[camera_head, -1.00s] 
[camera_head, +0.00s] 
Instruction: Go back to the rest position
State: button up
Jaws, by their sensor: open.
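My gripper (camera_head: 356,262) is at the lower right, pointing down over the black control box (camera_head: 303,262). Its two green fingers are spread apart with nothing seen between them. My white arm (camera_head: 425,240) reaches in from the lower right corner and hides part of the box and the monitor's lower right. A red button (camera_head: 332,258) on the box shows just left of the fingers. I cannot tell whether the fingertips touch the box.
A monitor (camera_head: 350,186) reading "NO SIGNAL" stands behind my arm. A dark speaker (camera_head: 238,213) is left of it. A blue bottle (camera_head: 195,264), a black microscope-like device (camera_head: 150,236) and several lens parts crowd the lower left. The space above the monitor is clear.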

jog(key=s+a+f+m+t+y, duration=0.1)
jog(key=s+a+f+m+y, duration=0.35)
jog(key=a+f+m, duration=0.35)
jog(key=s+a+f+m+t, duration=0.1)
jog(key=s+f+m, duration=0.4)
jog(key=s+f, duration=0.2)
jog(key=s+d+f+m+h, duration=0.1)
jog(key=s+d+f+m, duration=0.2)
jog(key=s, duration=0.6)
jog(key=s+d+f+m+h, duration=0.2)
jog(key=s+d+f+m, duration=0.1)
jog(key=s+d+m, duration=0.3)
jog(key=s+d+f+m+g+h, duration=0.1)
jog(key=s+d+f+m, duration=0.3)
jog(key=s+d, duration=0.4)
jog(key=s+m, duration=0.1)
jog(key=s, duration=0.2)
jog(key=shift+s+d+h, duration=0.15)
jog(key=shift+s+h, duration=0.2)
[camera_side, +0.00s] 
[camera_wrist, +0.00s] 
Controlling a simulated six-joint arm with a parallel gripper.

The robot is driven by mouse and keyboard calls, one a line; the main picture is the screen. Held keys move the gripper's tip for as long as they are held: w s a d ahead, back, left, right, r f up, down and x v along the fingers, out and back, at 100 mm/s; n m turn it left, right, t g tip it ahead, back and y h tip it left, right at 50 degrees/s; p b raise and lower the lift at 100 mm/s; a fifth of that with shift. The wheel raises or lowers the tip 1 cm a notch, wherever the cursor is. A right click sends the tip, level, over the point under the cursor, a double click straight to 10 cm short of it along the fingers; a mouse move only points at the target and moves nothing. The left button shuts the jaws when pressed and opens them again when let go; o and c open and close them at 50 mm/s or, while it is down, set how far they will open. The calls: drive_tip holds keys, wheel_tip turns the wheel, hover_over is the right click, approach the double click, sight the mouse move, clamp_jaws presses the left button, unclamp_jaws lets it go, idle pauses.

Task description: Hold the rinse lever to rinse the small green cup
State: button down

+ + + + + + +

* _EXERCISE REQUIREMENTS_:
Only the lines from the one holding "Controlling a simulated" through the end of the listing should be given again, exactly and with both ends included.

* _TASK SOLUTION_:
Controlling a simulated six-joint arm with a parallel gripper.

The robot is driven by mouse and keyboard calls, one a line; the main picture is the screen. Held keys move the gripper's tip for as long as they are held: w s a d ahead, back, left, right, r f up, down and x v along the fingers, out and back, at 100 mm/s; n m turn it left, right, t g tip it ahead, back and y h tip it left, right at 50 degrees/s; p b raise and lower the lift at 100 mm/s; a fifth of that with shift. The wheel raises or lowers the tip 1 cm a notch, wherever the cursor is. A right click sends the tip, level, over the point under the cursor, a double click straight to 10 cm short of it along the fingers; a mouse move only points at the target and moves nothing. The left button shuts the jaws when pressed and opens them again when let go; o and c open and close them at 50 mm/s or, while it is down, set how far they will open. The calls: drive_tip holds keys, wheel_tip turns the wheel, hover_over is the right click, approach the double click, sight the mouse move, clamp_jaws presses the left button, unclamp_jaws lets it go, idle pauses.

Task description: Hold the rinse lever to rinse the small green cup
State: button down

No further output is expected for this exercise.